▶ _Given problem_
Copy everything in the data below exactly except the pictures.

▶ _Extracted information_
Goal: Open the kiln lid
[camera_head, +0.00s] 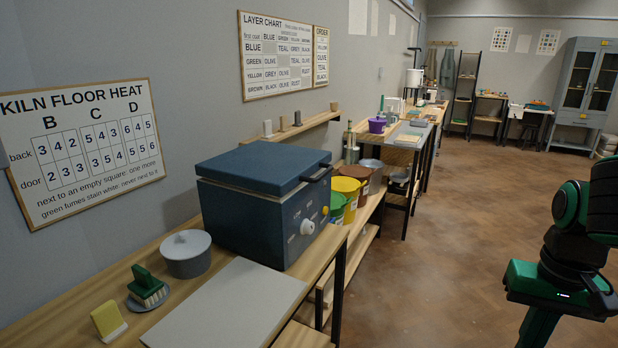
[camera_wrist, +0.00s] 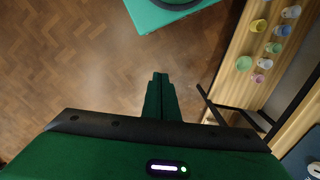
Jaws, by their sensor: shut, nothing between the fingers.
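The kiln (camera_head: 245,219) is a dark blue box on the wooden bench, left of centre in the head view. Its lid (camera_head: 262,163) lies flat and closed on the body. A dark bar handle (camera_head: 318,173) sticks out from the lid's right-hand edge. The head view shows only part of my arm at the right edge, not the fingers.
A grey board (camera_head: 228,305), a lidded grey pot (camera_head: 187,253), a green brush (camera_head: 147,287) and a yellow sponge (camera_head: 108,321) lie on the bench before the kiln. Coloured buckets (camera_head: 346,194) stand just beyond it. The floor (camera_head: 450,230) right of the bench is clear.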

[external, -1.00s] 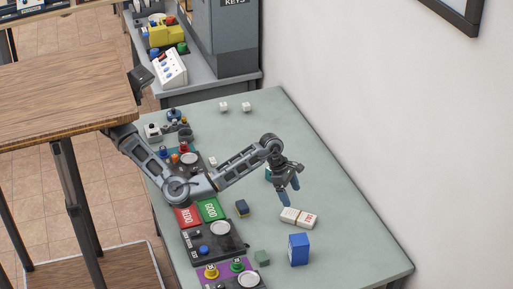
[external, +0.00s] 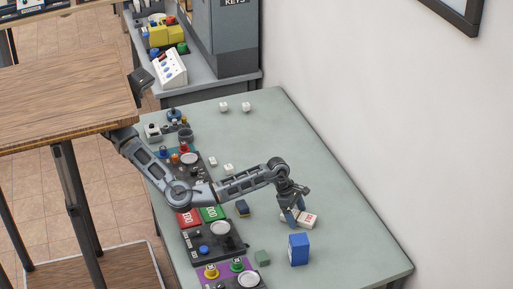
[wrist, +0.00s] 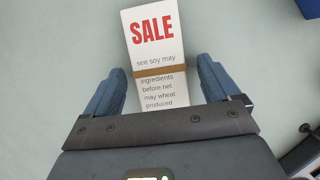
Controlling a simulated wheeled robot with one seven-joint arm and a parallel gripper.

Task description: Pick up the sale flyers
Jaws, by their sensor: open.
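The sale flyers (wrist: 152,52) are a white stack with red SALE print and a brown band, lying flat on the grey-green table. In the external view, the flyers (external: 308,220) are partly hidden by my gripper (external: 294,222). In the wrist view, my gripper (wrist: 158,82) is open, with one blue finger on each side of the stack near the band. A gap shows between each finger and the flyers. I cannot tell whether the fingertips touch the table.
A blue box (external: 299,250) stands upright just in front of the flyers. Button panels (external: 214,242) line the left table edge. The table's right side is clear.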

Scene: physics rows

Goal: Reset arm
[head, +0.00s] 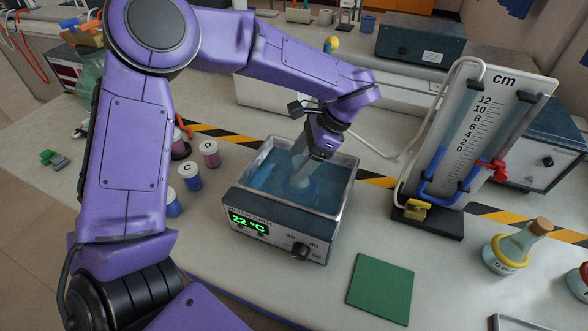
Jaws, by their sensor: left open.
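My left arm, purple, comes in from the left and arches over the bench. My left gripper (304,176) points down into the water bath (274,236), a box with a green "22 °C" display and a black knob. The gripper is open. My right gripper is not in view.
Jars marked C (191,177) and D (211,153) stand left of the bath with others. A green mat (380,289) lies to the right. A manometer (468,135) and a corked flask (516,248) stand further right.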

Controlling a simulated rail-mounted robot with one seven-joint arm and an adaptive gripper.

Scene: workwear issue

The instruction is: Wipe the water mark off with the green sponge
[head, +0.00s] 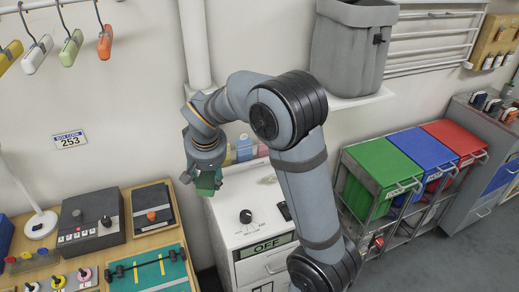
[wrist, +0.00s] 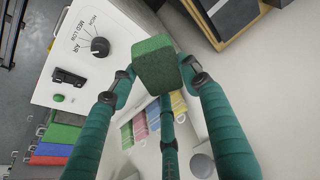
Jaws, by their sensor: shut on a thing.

▶ _Output_
Goal: Open the kiln lid
[camera_head, +0.00s] 
[camera_wrist, +0.00s] 
Jaws, by their sensor: shut, nothing between the fingers.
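The kiln (camera_head: 245,219) is a dark blue box on the wooden bench, left of centre in the head view. Its lid (camera_head: 262,163) lies flat and closed on the body. A dark bar handle (camera_head: 318,173) sticks out from the lid's right-hand edge. The head view shows only part of my arm at the right edge, not the fingers.
A grey board (camera_head: 228,305), a lidded grey pot (camera_head: 187,253), a green brush (camera_head: 147,287) and a yellow sponge (camera_head: 108,321) lie on the bench before the kiln. Coloured buckets (camera_head: 346,194) stand just beyond it. The floor (camera_head: 450,230) right of the bench is clear.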

[external, -1.00s] 
[external, +0.00s] 
[wrist, +0.00s] 
Controlling a simulated wheeled robot with one seven-joint arm and a parallel gripper.

Task description: Pick up the sale flyers
Jaws, by their sensor: open.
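The sale flyers (wrist: 152,52) are a white stack with red SALE print and a brown band, lying flat on the grey-green table. In the external view, the flyers (external: 308,220) are partly hidden by my gripper (external: 294,222). In the wrist view, my gripper (wrist: 158,82) is open, with one blue finger on each side of the stack near the band. A gap shows between each finger and the flyers. I cannot tell whether the fingertips touch the table.
A blue box (external: 299,250) stands upright just in front of the flyers. Button panels (external: 214,242) line the left table edge. The table's right side is clear.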

Scene: physics rows

Goal: Reset arm
[head, +0.00s] 
Jaws, by their sensor: left open.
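My left arm, purple, comes in from the left and arches over the bench. My left gripper (304,176) points down into the water bath (274,236), a box with a green "22 °C" display and a black knob. The gripper is open. My right gripper is not in view.
Jars marked C (191,177) and D (211,153) stand left of the bath with others. A green mat (380,289) lies to the right. A manometer (468,135) and a corked flask (516,248) stand further right.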

Controlling a simulated rail-mounted robot with one seven-joint arm and an adaptive gripper.

Scene: workwear issue

The instruction is: Wipe the water mark off with the green sponge
[head, +0.00s] 
[wrist, +0.00s] 
Jaws, by their sensor: shut on a thing.

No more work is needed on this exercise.